(Task to complete) Output each line of the material exactly as it stands.

---+---

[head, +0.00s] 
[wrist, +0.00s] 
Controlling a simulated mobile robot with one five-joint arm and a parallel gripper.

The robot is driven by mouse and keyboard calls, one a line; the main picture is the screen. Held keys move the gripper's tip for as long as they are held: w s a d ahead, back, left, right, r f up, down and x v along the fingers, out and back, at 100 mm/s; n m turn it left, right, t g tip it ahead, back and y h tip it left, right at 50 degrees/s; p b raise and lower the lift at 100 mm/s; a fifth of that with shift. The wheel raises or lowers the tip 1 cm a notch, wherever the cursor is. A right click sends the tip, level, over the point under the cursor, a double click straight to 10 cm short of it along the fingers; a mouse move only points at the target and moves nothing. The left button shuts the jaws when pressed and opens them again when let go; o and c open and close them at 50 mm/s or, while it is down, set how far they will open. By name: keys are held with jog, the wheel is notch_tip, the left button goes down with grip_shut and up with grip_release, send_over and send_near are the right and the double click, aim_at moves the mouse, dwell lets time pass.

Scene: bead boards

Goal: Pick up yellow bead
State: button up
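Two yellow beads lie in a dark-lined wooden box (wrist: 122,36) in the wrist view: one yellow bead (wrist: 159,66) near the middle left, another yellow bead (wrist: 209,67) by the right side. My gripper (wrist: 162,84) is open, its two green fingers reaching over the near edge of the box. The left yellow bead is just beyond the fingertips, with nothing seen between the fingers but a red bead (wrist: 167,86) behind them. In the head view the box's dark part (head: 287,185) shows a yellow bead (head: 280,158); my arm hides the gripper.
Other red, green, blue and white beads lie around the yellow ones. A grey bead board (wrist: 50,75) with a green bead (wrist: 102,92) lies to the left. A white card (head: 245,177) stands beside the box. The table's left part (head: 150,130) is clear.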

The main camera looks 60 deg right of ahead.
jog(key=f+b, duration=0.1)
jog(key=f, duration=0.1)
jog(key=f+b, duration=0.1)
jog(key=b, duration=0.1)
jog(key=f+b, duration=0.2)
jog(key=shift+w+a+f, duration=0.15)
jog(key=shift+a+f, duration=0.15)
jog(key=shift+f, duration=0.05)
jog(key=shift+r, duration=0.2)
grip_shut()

---+---

(The solution)
[head, +0.00s] 
[wrist, +0.00s] 
Controlling a simulated mobile robot with one five-joint arm and a parallel gripper.

The robot is driven by mouse and keyboard calls, one a line; the main picture is the screen. Held keys move the gripper's tip for as long as they are held: w s a d ahead, back, left, right, r f up, down and x v along the fingers, out and back, at 100 mm/s; n m turn it left, right, t g tip it ahead, back and y h tip it left, right at 50 degrees/s; p b raise and lower the lift at 100 mm/s; a fifth of that with shift. The wheel raises or lowers the tip 1 cm a notch, wherever the cursor is. A right click sends the tip, level, over the point under the cursor, a double click straight to 10 cm short of it along the fingers; a mouse move only points at the target and moves nothing. The left button shuts the jaws when pressed and opens them again when let go; o and c open and close them at 50 mm/s or, while it is down, set how far they will open. By name: keys are held with jog, the wheel is notch_tip, the left button goes down with grip_shut and up with grip_release, send_over and send_near are the right and the double click, aim_at moves the mouse, dwell lets time pass.

Scene: bead boards

Goal: Pick up yellow bead
State: button up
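Two yellow beads lie in a dark-lined wooden box (wrist: 122,36) in the wrist view: one yellow bead (wrist: 159,66) near the middle left, another yellow bead (wrist: 209,67) by the right side. My gripper (wrist: 162,84) is open, its two green fingers reaching over the near edge of the box. The left yellow bead is just beyond the fingertips, with nothing seen between the fingers but a red bead (wrist: 167,86) behind them. In the head view the box's dark part (head: 287,185) shows a yellow bead (head: 280,158); my arm hides the gripper.
Other red, green, blue and white beads lie around the yellow ones. A grey bead board (wrist: 50,75) with a green bead (wrist: 102,92) lies to the left. A white card (head: 245,177) stands beside the box. The table's left part (head: 150,130) is clear.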

The main camera looks 60 deg right of ahead.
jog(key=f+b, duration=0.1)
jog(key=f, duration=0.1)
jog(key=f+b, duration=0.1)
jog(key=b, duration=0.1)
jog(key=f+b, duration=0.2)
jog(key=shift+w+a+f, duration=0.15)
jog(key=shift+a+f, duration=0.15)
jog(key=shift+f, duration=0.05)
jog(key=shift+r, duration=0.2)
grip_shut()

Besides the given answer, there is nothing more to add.